Job Candidate Talk
Thursday, January 19, 2017 - 2:00pm
1 hour (actually 50 minutes)
Johns Hopkins University
High-dimensional data arise in many fields of contemporary science and introduce new challenges in statistical learning due to the well-known curse of dimensionality. Many data sets in image analysis and signal processing are in a high-dimensional space but exhibit a low-dimensional structure. We are interested in building efficient representations of these data for the purpose of compression and inference, and giving performance guarantees that are only cursed by the intrinsic dimension of data. Specifically, in the setting where a data set in $R^D$ consists of samples from a probability measure concentrated on or near an unknown $d$-dimensional manifold with $d$ much smaller than $D$, we consider two sets of problems: low-dimensional geometric approximation to the manifold and regression of a function on the manifold.

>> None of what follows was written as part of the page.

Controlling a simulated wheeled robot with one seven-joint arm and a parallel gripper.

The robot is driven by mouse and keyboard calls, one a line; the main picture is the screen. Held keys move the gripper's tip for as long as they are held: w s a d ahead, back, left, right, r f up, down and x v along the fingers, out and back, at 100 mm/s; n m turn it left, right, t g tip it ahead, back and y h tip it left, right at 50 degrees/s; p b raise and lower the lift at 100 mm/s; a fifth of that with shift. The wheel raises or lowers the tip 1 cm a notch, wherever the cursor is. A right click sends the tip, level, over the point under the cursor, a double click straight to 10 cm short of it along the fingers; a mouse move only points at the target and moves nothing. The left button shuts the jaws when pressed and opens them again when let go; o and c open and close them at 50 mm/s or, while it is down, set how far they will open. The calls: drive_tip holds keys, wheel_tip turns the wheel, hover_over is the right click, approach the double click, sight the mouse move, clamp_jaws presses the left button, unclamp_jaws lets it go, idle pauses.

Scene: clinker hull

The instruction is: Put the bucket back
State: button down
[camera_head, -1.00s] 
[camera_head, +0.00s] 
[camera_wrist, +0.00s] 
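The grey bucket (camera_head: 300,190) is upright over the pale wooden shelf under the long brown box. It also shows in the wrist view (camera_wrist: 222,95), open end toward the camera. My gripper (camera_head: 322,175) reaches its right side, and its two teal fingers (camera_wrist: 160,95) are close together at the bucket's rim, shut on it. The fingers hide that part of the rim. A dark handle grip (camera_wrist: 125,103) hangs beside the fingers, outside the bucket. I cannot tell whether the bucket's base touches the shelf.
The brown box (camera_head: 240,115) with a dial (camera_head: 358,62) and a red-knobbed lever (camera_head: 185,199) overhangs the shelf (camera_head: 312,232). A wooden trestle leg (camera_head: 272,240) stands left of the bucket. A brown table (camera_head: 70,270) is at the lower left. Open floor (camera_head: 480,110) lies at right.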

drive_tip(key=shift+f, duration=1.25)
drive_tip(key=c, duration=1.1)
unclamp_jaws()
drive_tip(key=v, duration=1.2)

In the first case we construct multiscale low-dimensional empirical approximations to the manifold and give finite-sample performance guarantees. In the second case we exploit these empirical geometric approximations of the manifold to construct multiscale approximations to the function. We prove finite-sample guarantees showing that we attain the same learning rates as if the function was defined on a Euclidean domain of dimension $d$. In both cases our approximations can adapt to the regularity of the manifold or the function even when this varies at different scales or locations. All algorithms have complexity $C n\log (n)$ where $n$ is the number of samples, and the constant $C$ is linear in $D$ and exponential in $d$.